━━━ Given material ━━━

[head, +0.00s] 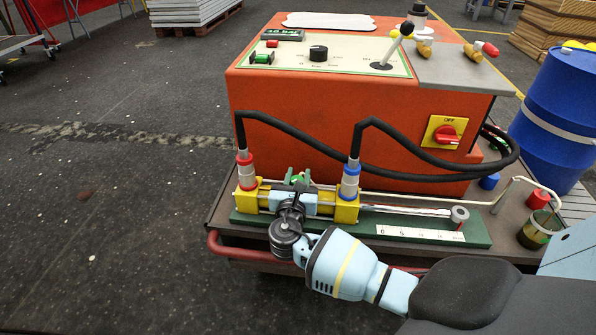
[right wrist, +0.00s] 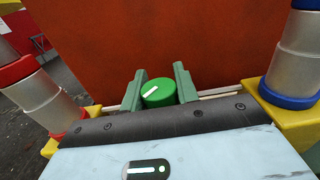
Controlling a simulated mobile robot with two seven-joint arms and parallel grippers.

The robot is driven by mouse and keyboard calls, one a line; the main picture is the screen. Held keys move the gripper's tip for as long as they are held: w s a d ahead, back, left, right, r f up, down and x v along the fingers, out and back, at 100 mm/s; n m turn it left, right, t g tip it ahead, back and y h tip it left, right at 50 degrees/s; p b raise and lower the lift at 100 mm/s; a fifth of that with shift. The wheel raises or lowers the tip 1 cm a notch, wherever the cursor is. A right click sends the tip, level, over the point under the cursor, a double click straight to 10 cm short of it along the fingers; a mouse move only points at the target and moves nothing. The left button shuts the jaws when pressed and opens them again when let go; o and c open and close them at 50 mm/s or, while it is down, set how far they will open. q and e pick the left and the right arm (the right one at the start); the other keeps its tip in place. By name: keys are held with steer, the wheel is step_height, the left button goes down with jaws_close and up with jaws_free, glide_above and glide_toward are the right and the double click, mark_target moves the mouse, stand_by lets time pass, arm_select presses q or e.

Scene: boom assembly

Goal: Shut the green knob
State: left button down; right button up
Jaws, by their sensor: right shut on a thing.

━━━

* _What to do_
Print the full listing exactly, dropping the pictures.

* _Answer to this task_
[head, +0.00s] 
[right wrist, +0.00s] 
Controlling a simulated mobile robot with two seven-joint arms and parallel grippers.

The robot is driven by mouse and keyboard calls, one a line; the main picture is the screen. Held keys move the gripper's tip for as long as they are held: w s a d ahead, back, left, right, r f up, down and x v along the fingers, out and back, at 100 mm/s; n m turn it left, right, t g tip it ahead, back and y h tip it left, right at 50 degrees/s; p b raise and lower the lift at 100 mm/s; a fifth of that with shift. The wheel raises or lowers the tip 1 cm a notch, wherever the cursor is. A right click sends the tip, level, over the point under the cursor, a double click straight to 10 cm short of it along the fingers; a mouse move only points at the target and moves nothing. The left button shuts the jaws when pressed and opens them again when let go; o and c open and close them at 50 mm/s or, while it is down, set how far they will open. q and e pick the left and the right arm (the right one at the start); the other keeps its tip in place. By name: keys are held with steer, the wheel is step_height, the left button goes down with jaws_close and up with jaws_free, glide_above and glide_toward are the right and the double click, mark_target moves the mouse, stand_by lets time pass, arm_select presses q or e.

Scene: boom assembly

Goal: Shut the green knob
State: left button down; right button up
Jaws, by their sensor: right shut on a thing.

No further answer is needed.